Mortgage Repayment Calculator

Enter your loan amount, interest rate, and term to calculate your mortgage repayments. Compare monthly, fortnightly, and weekly schedules and see how extra repayments reduce your total interest and loan term.

Last verified: 1 July 2025

How are Australian mortgage repayments calculated?

Australian home loans use standard amortisation: M = P × [r(1+r)ⁿ] / [(1+r)ⁿ − 1], where P is principal, r is the monthly rate, and n is the total number of monthly payments. Variable and fixed loans in Australia are almost always monthly compounding. Fortnightly and weekly schedules typically divide the monthly amount, making 26 or 52 payments — roughly one extra monthly payment per year. Source: ASIC MoneySmart; RBA.

Worked example. A $500,000 loan at 6.2% over 30 years costs ~$3,063/month, total interest about $602,700. Switching to fortnightly (half the monthly amount every 2 weeks) saves roughly $55,000 in interest and trims ~4 years off the loan. Adding $200/ month in extras saves a further ~$90,000.

Frequently asked questions

How are mortgage repayments calculated in Australia?

Australian mortgage repayments are calculated using the standard loan amortisation formula: M = P × [r(1+r)^n] / [(1+r)^n − 1], where P is principal, r is the monthly interest rate, and n is the total number of monthly payments. Most AU home loans use monthly compounding.

How much do extra repayments save on a $600,000 mortgage?

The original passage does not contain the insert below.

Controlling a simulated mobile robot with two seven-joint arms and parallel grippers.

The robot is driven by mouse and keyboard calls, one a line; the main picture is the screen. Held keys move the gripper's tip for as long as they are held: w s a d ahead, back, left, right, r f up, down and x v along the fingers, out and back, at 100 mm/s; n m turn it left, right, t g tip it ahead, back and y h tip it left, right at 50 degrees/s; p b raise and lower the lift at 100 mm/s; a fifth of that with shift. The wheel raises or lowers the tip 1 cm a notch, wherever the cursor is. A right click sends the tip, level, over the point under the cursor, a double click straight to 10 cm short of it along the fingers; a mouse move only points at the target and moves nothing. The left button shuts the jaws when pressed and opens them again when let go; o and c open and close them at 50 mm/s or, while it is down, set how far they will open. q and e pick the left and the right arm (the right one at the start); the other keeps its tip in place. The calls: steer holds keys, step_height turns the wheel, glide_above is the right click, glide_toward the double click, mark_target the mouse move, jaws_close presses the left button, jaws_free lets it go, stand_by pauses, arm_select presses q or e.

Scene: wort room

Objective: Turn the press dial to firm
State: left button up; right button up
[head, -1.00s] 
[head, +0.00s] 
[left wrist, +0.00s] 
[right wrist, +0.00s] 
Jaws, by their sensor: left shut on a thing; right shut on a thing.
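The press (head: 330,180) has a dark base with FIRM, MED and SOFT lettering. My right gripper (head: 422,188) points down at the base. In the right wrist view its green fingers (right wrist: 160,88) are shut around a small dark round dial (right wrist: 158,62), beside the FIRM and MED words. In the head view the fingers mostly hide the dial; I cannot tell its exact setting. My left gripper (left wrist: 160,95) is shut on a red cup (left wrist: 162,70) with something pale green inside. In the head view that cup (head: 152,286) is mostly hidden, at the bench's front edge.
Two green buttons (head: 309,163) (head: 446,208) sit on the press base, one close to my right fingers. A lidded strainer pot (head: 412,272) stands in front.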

On a $600,000 home loan at 6.2% over 30 years, standard repayments total about $724,000 in interest. Adding $200 per month in extra repayments saves roughly $130,000 in interest and cuts six years off the loan term. Numbers vary with rate and term.

What is an offset account and how does it work?

A mortgage offset account is a transaction account linked to your home loan. Its balance is offset against your loan principal daily, reducing the interest charged. $20,000 offset on a $500,000 loan means you pay interest on $480,000 — effectively earning your mortgage rate, tax-free.

Should I choose principal-and-interest or interest-only?

Principal-and-interest pays down the loan balance and is cheaper over the life of the loan. Interest-only is common for investment properties (to maximise tax deductions) and short-term cash-flow needs. Owner-occupiers almost always benefit more from principal-and-interest.

General information and estimates only — not financial, tax, or legal advice. Always verify with a licensed adviser or the ATO.